EXERCISE DESCRIPTION – Locate the lines that hold the string "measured". Copy every such line.

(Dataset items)
——

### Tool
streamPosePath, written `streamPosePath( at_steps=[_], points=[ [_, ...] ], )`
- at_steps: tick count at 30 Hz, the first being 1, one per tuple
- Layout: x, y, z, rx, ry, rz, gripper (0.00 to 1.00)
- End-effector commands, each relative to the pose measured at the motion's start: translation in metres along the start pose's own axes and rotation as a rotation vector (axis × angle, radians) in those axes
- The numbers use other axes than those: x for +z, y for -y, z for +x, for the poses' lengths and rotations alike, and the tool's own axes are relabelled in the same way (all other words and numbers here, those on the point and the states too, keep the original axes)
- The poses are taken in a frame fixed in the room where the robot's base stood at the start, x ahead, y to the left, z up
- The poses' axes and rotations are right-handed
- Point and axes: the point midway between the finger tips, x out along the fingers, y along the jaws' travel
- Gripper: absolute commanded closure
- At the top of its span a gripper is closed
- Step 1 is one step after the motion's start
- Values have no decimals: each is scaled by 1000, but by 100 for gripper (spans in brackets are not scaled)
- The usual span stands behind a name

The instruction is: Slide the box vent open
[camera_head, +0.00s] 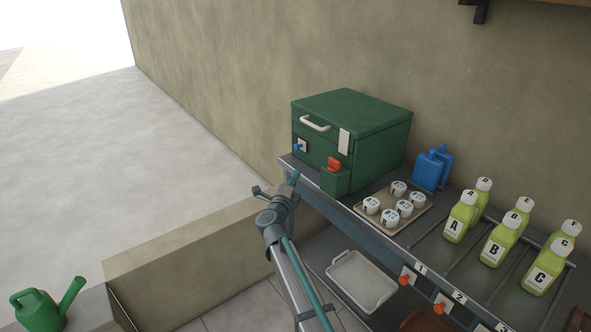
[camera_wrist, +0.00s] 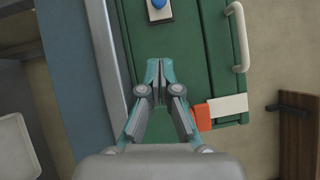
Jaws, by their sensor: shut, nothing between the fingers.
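The green box (camera_head: 375,133) stands at the left end of the shelf. Its front carries a small white plate (camera_head: 303,146) with a blue knob (camera_head: 297,147), which may be the vent slider. In the wrist view the blue knob (camera_wrist: 157,3) and white plate (camera_wrist: 153,15) show at the top edge, partly cut off. My gripper (camera_head: 293,177) is below the knob in the head view. In the wrist view my gripper (camera_wrist: 160,66) has its fingertips together and empty, pointing toward the plate with a gap between. I cannot tell whether the vent is open.
The box also has a white handle (camera_head: 314,123) and an orange latch (camera_head: 334,164) beside a white strip (camera_head: 344,142). A tray (camera_head: 428,213) of white-lidded jars, blue containers (camera_head: 428,171) and lettered green bottles (camera_head: 459,217) stand to the right.

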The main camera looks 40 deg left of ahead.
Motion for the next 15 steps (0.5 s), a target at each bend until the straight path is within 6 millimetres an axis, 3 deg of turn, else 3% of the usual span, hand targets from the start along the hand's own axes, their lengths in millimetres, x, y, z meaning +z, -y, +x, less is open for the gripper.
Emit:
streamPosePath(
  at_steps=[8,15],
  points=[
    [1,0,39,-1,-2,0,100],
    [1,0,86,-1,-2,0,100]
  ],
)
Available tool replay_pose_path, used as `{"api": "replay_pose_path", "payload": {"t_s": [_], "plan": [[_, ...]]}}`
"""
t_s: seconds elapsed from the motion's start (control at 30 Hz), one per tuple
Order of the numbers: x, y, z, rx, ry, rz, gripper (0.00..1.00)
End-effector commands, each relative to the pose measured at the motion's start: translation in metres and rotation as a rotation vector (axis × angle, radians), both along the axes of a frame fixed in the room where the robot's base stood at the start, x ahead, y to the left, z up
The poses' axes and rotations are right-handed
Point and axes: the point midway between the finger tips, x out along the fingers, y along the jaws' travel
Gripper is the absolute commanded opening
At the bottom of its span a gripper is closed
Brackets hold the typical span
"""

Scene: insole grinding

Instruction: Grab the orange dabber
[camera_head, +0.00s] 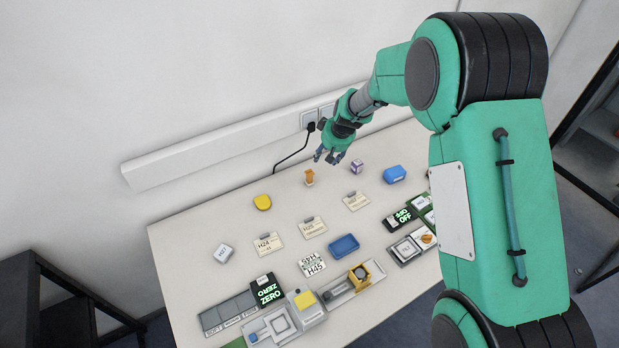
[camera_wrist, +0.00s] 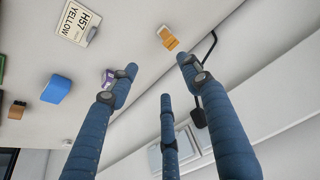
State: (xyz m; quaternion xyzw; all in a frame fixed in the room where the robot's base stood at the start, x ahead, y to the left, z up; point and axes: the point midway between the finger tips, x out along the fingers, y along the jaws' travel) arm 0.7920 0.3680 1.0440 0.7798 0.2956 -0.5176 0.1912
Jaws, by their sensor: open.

——

REPLY –
- End-effector commands, each relative to the pose measured at the motion's start: translation in metres along the start pose's own axes and rotation as a rotation vector (axis × angle, radians) in those axes
End-effector commands, each relative to the pose measured at the motion's start: translation in metres and rotation as a rotation vector (axis × angle, radians), both along the axes of a frame fixed in the room where the robot's base stood at the start, x ahead, y to the left, z up

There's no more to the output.